Besuchermagnet Schwimmhalle Ost in Kassel

Die Stimmung bei meinem Besuch war entspannt, einige Besucher suchten das Gespräch mit den Aktivist:innen, die viele ihrer Drucke und T-Shirts verkaufen konnten. Unter ihnen war Sri Maryanto, ein Taring Padi-Künstler, der seit zehn Jahren in München lebt und fließend deutsch spricht. Ich bin neugierig und gespannt auf dieses Kollektiv aus Indonesien, von dem wir so wenig wissen. Was treibt sie an? Wo leben sie? Wofür stehen sie? Wie läuft die Zusammenarbeit in einem Kollektiv? Der Künstler sagt, er gehöre zur „zweiten Generation von Taring Padi“, was praktisch bedeutet, dass er an dem umstrittenen Banner vor 20 Jahren nicht mit gearbeitet hat. Sri Maryanto ist freundlich und umgänglich, sodass wir schnell beim „Du“ gelandet sind. Das war am Tag seiner Abreise, danach habe ich ihm einige Fragen zugeschickt, die mir Sri Maryanto im Detail beantwortet hat.

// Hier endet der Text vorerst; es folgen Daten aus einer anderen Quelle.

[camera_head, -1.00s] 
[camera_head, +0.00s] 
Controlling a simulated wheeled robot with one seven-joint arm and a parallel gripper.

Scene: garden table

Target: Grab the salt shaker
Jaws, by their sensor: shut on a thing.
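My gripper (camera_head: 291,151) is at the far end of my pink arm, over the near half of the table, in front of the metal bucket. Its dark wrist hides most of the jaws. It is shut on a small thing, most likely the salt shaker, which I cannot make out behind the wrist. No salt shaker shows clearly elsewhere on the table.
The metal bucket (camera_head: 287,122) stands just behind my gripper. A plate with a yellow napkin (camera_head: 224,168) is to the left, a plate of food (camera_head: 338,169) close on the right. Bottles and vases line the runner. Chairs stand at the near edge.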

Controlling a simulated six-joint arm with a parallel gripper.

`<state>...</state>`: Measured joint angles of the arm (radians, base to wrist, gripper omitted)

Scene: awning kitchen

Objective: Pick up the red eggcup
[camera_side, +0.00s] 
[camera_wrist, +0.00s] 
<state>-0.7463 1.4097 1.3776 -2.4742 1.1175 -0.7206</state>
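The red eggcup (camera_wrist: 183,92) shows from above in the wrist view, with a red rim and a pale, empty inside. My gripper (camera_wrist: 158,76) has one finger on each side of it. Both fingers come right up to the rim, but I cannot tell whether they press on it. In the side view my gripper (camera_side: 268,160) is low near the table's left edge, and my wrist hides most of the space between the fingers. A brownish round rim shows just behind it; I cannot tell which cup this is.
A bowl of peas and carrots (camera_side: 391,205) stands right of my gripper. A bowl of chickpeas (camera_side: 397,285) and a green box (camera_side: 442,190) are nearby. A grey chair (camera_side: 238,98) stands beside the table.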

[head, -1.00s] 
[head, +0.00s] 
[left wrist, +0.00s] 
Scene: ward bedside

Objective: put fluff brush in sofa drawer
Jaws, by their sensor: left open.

Taring Padi-Künstler und Aktivist Sri Maryanto in Kassel
Kay Dethlefs: Wie bist Du zu Taring Padi gekommen? Und was verbindest Du mit Taring Padi?
Sri Maryanto: „Ich habe 1999 in Yogyakarta mein Kunststudium begonnen. Damals habe ich mit Kommilitonen die Gruppe Sanggar Caping gegründet. Mit diesem Kollektiv habe ich Taring Padi kennengelernt, die Kollektive haben oft zusammengearbeitet. Als 2004 die Struktur Taring Padis von einer geschlossenen Organisation in ein Kollektiv umgewandelt wurde, begann ich aktiv mitzuwirken.“
Was bedeutet der Begriff Taring Padi, kann man das übersetzen?
Sri Maryanto: „Taring Padi“ als ein Begriff ist ein kleines Haar an der Spitze ungeschälter Reiskörner. Wird die Ähre geerntet, löst sich dieses kleine Haar, und fliegt davon, berührt es die Haut, wird eine allergische Reaktion oder Juckreiz ausgelöst, ähnlich wie bei Juckpulver. Das ist die Philosophie Taring Padis, so klein wir sind wird die Haut der großen Mächte, die wir kritisieren gereizt. Taring: Reißzähne (Eckzähne), Padi: Reisähre.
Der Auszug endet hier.